Rappers have dodgy taste in non rap music though. Maroon 5. Coldplay. Adele. This is what I see rappers recommending.
 

Corpsey

bandz ahoy
Been listening to some of ILXs favourite albums of 2017 and I definitely can't see many of their top 10 picks getting anywhere near a dissensus top 10.
 

padraig (u.s.)

a monkey that will go ape
hey hey don't lump me in with some prog or whatever geek - no offense - who doesn't get Hendrix

plus we have plenty of areas of crossover - jungle etc, 80s electric R+B. idc about modern rap but I like the rap craner likes. and so on.
 

padraig (u.s.)

a monkey that will go ape
but also how u gonna suggest England isn't heavy guitar freaks? how you gonna deny your heritage?

you guys produced Sabbath ffs. Zep, Hawkwind, Napalm Death, Electric Wizard.
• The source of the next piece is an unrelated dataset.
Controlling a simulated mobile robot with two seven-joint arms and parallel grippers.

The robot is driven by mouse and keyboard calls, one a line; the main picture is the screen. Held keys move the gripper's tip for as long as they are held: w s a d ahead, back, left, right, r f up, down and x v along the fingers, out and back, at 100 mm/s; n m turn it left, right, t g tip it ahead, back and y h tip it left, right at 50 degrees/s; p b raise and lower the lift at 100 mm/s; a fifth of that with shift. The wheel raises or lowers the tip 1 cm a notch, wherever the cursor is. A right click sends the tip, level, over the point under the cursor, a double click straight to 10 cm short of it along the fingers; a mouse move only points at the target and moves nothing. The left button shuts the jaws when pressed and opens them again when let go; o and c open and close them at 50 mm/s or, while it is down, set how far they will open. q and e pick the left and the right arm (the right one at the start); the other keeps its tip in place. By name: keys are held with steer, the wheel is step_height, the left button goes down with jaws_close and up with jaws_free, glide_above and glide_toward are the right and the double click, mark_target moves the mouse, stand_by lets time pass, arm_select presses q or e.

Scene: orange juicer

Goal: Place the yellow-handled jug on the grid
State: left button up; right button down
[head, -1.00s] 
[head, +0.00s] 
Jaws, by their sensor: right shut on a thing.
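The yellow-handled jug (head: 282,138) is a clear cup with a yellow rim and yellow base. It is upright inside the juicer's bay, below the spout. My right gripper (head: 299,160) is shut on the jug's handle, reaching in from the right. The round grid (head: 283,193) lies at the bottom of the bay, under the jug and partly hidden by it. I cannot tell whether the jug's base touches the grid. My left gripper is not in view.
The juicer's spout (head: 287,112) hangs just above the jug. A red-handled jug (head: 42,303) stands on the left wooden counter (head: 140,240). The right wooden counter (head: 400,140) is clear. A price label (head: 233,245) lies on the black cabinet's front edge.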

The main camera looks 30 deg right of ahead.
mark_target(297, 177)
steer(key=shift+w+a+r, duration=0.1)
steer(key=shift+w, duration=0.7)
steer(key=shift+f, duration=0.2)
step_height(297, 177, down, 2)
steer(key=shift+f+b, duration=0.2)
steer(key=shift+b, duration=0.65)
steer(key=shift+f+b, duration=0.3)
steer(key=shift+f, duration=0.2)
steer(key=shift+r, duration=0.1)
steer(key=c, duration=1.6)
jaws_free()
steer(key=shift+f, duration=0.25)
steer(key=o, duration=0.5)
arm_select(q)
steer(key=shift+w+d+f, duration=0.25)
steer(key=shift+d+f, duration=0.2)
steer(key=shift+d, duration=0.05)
friends tell friends the truth - England's heavy guitar legacy has a much greater footprint in the world than jungle etc ever will.
 

padraig (u.s.)

a monkey that will go ape
also tell your - no offense - lame Hendrix-denying friend, who I'm sure is otherwise a wonderful person

no he wasn't the most technical or cleanest (he was always on a fuck-ton of drugs, for one). his songs are mostly whatever and he doesn't a single classic album or even one you'd want to listen to the whole way thru. all he did was reinvent the electric guitar so thoroughly that he was single-handed Year Zero for electric guitars. if like guitars and you can't hear it in Machine Gun or 1983 A Merman or his full-on noise rock national anthem (true kvlt origins of shred) or Smashing Amps, well, idk what to tell you.